Poster
in
Workshop: Workshop on Open-World Agents: Synnergizing Reasoning and Decision-Making in Open-World Environments (OWA-2024)
RefactorBench: Evaluating Stateful Reasoning In Language Agents Through Code
Dhruv Gautam · Spandan Garg · Jinu Jang · Neel Sundaresan · Roshanak Zilouchian Moghaddam
Keywords: [ Knowledge Representation ] [ Reasoning ] [ Language Agents ] [ Benchmarks ] [ Refactoring ] [ Long-Horizon Tasks ] [ Code Generation ] [ State-Awareness ]

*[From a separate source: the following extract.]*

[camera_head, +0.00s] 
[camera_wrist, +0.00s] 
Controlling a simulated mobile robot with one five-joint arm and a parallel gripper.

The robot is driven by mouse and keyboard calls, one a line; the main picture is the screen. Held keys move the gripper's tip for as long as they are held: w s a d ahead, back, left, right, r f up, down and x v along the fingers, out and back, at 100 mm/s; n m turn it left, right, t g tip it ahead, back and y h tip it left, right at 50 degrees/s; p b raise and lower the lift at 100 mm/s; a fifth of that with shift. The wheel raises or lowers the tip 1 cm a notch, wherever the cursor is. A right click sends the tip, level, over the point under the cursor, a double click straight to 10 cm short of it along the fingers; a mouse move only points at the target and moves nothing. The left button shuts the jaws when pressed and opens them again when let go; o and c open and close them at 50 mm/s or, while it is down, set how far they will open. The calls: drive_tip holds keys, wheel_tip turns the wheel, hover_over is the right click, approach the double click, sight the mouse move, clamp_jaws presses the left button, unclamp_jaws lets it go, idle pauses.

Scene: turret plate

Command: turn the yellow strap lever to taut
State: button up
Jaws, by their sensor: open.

Recent advances in language model (LM) agents and function calling have enabled autonomous, feedback-driven systems to solve problems across various digital domains. To better understand the unique limitations of LM agents, we introduce RefactorBench, a benchmark consisting of 100 large handcrafted multi-file refactoring tasks in popular open-source repositories. Solving tasks within RefactorBench requires thorough exploration of dependencies across multiple files and strong adherence to relevant instructions. Every task is defined by 3 natural language instructions of varying specificity and is mutually exclusive, allowing for the chaining of longer pseudo-tasks on the same repository. Baselines on RefactorBench reveal that current LM agents struggle with simple compositional tasks, solving only 22\% of tasks with base instructions, in contrast to a human developer with short time constraints solving 87\%. Through trajectory analysis, we identify various unique failure modes of LM agents, and further explore the failure mode of tracking past actions. By adapting a baseline agent to condition on representations of state, we achieve a 43.9\% improvement in solving RefactorBench tasks. We further extend our state-aware approach to encompass entire digital environments and outline potential directions for future research. RefactorBench aims to support the study of LM agents by providing a set of real-world, multi-hop tasks within the realm of code.